India's market regulator approved the return of open-market buybacks from August 1, 2026, eased debt listing for banks and NBFCs, and cut the timeline for AIF scheme launches to 10 days.
India's market regulator is bringing back open-market share buybacks through stock exchanges, reversing a ban it imposed just a year ago. The Securities and Exchange Board of India approved the change on Friday, along with a slate of other reforms aimed at deepening the country's debt market and speeding up capital deployment by funds.
The open-market buyback route will reopen on August 1, 2026. Companies using it must finish the buyback within 66 working days from the start, and spend at least 40% of the earmarked funds in the first half of that period. Sebi also imposed safeguards: a freeze on promoter shares and compliance with minimum public shareholding rules. The interval between two buybacks now aligns with the Companies Act, 2013.
The move follows a change in the tax treatment of buybacks. Sebi had phased out the open-market route last year after the government revised the taxation framework.
Debt listing gets a simpler path
Sebi also approved amendments to the rules for securitised debt instruments (SDIs), aligning them with the Reserve Bank of India's securitisation framework. The goal is to get more debt onto exchanges. Of the roughly Rs 5 trillion in outstanding securitised debt, only about Rs 54,000 crore is listed, Sebi whole-time member Amarjeet Singh said at the press conference.
"Our hope is that what we have done today will lead to more listing and trading of debt," Singh said.
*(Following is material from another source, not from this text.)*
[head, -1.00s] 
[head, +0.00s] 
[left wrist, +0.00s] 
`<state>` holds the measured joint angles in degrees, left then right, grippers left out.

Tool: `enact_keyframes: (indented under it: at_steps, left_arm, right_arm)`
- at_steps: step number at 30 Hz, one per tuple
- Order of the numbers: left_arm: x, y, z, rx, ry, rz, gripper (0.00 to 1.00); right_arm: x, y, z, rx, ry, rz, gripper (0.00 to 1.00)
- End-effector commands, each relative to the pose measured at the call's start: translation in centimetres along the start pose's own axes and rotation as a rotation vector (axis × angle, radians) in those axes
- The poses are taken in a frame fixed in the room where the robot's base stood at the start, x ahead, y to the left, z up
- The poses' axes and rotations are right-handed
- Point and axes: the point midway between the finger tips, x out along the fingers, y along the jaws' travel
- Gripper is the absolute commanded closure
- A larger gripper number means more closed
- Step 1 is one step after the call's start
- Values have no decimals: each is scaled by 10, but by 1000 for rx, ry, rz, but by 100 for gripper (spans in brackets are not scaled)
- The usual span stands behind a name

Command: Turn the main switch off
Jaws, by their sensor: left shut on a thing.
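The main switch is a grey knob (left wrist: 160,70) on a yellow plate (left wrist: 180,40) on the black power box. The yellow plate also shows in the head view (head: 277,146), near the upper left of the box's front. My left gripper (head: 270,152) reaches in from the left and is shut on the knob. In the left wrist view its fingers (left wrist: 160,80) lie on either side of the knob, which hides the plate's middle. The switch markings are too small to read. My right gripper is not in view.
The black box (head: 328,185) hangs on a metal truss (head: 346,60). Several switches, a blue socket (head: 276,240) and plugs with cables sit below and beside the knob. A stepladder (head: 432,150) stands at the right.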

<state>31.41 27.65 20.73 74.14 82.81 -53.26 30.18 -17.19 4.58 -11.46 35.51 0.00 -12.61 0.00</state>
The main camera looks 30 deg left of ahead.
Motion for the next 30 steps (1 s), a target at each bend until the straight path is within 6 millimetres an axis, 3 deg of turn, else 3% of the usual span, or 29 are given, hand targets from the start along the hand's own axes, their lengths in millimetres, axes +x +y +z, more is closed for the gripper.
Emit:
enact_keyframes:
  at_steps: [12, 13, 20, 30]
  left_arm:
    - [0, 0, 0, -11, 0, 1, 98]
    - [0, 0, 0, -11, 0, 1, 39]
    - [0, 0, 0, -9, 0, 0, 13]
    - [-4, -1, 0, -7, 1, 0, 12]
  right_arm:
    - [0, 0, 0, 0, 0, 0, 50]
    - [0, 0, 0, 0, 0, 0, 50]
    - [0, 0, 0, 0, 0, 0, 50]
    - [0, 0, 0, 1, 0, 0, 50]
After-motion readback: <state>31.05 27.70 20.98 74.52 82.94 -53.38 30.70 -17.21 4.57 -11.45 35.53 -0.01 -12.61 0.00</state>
The regulator exempted RBI-regulated entities such as banks and NBFCs from the 25% obligor concentration limit when they undertake securitisation, though they must make additional disclosures. An obligor is the borrower on the original loans or the entity making payments on the underlying debt.
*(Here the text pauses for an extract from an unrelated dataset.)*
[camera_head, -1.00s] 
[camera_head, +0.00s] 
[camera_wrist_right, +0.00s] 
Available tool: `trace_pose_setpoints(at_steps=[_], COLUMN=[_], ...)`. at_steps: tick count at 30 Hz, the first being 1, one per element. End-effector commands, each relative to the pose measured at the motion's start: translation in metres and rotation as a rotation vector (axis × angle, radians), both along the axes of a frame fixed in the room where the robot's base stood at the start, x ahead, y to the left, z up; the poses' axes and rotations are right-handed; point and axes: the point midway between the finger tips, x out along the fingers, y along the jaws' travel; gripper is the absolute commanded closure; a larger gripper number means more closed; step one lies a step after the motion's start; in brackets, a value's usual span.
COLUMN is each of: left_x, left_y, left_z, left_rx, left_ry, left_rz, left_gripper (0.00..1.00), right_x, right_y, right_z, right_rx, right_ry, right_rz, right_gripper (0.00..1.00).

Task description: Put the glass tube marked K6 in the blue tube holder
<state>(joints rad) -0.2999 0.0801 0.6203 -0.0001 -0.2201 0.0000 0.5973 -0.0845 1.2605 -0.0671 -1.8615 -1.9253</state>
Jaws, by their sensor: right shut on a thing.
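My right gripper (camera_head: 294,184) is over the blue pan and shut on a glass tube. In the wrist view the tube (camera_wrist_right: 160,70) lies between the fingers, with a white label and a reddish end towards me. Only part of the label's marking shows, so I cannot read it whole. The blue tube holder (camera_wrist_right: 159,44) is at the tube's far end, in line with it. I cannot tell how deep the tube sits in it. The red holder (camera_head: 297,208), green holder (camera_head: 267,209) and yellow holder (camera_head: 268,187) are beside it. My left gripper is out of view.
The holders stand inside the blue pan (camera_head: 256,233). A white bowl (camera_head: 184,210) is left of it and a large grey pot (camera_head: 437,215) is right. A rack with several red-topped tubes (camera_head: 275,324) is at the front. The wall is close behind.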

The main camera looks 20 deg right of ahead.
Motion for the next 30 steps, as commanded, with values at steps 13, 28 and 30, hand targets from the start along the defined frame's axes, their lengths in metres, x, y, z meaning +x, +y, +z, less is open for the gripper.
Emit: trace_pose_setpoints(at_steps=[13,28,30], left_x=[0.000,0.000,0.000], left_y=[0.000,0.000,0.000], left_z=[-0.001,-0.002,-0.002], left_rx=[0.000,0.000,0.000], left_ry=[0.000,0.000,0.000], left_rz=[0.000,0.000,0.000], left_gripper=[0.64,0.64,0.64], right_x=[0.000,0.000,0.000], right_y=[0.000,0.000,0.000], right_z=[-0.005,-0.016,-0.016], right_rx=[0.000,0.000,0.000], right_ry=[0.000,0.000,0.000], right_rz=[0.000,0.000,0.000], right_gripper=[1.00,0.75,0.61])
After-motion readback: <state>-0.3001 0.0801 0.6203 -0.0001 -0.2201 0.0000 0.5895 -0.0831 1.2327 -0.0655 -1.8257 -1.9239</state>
Sebi Chairman Tuhin Kanta Pandey said the changes would make it easier for RBI-regulated entities to list and grow. The board also cleared measures to keep securitisation structures running if a trustee's registration is suspended or cancelled.
Mutual funds get intraday borrowing
Sebi approved a change allowing mutual funds to borrow intraday to bridge timing gaps between pay-in and pay-out settlements across asset classes and forex. This is on top of the existing 20% of net assets that funds can borrow for redemptions. Asset management companies must repay the intraday borrowing by the end of the day, and the regulator said it cannot be used as a source of leverage.
AIFs get a faster rollout
The regulator launched a green-channel system for alternative investment funds called GARUDA (Green-Channel: AIF Rollout Upon Document Acknowledgement). For non-accredited investor schemes, the timeline to launch new schemes drops to 10 working days. Schemes meant only for accredited investors and angel funds no longer need to file a private placement memorandum through merchant bankers and can launch immediately after Sebi registration or filing the PPM.
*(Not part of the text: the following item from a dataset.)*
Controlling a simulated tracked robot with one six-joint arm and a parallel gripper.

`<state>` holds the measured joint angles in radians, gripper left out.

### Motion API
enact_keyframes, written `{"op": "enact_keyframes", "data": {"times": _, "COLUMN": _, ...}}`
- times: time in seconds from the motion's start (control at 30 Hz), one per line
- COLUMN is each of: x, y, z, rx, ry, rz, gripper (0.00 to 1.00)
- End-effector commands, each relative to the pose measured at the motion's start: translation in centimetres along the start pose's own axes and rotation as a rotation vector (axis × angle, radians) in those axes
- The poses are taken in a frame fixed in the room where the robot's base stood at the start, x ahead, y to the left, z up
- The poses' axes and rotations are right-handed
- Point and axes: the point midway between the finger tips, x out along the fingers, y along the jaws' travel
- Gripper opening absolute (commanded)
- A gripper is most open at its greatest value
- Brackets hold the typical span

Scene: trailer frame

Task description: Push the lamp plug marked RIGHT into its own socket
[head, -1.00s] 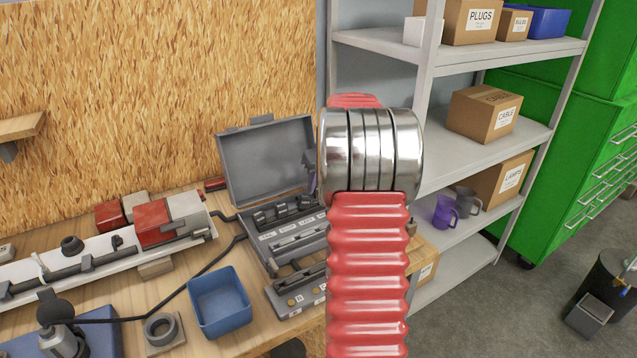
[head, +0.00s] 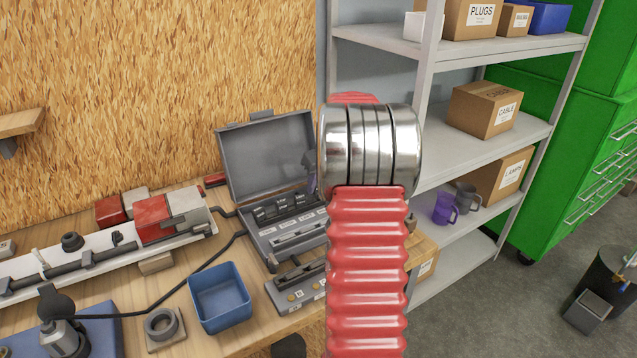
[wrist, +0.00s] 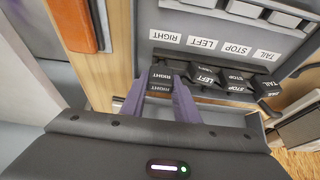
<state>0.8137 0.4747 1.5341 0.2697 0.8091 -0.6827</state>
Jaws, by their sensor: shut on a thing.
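In the wrist view, the dark plug marked RIGHT (wrist: 161,80) is between the two purple fingers of my gripper (wrist: 160,100), which is shut on it. It is at the left end of a row with the LEFT plug (wrist: 207,80), STOP plug (wrist: 235,83) and TAIL plug (wrist: 267,87). Their matching labels, RIGHT first (wrist: 166,37), run along the grey panel just above the row and read upside down. I cannot tell whether the held plug sits in the case or is raised. In the head view, my arm hides most of my gripper.
The open grey case (head: 262,160) stands on the wooden bench with its lid up at the back. A grey block with labels (head: 300,287) lies in front of it. A blue bin (head: 220,298), a black cable and the white light bar (head: 55,290) are to the left.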

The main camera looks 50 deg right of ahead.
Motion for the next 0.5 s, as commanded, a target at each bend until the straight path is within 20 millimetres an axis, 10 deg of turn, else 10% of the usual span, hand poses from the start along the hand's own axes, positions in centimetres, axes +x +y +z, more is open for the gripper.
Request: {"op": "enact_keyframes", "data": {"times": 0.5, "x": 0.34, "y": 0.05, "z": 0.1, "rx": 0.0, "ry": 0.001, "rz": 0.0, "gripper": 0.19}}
Municipal bonds get a push
Sebi relaxed rules for municipal bonds, allowing municipalities to raise funds to refinance existing project debt and letting two or more municipalities raise money through a pooled finance vehicle. Issuers can now offer incentives such as extra interest or discounts to senior citizens, retail investors, women and defence personnel.
Other changes
Sebi approved a new code of conduct for its own members, the 2026 Code, based on a high-level committee's recommendations on conflict of interest and disclosures. The regulator also simplified the process for transmitting securities to heirs, removing requirements for PAN and probate of a will in certain cases.
On the National Stock Exchange's settlement application related to the colocation and dark fibre case, Pandey said the application had cleared the high-powered advisory committee and called it "a matter of time before it is sorted."
Sebi is also studying the impact of its earlier measures in the derivatives market, with a report expected in July. Pandey said the regulator was considering removing barriers to longer-tenor derivatives contracts. A working group is reviewing the securities lending and borrowing framework.
Based on an external expert advisory committee's recommendations, the board approved an assessment of the framework for capital raising by small and medium enterprises.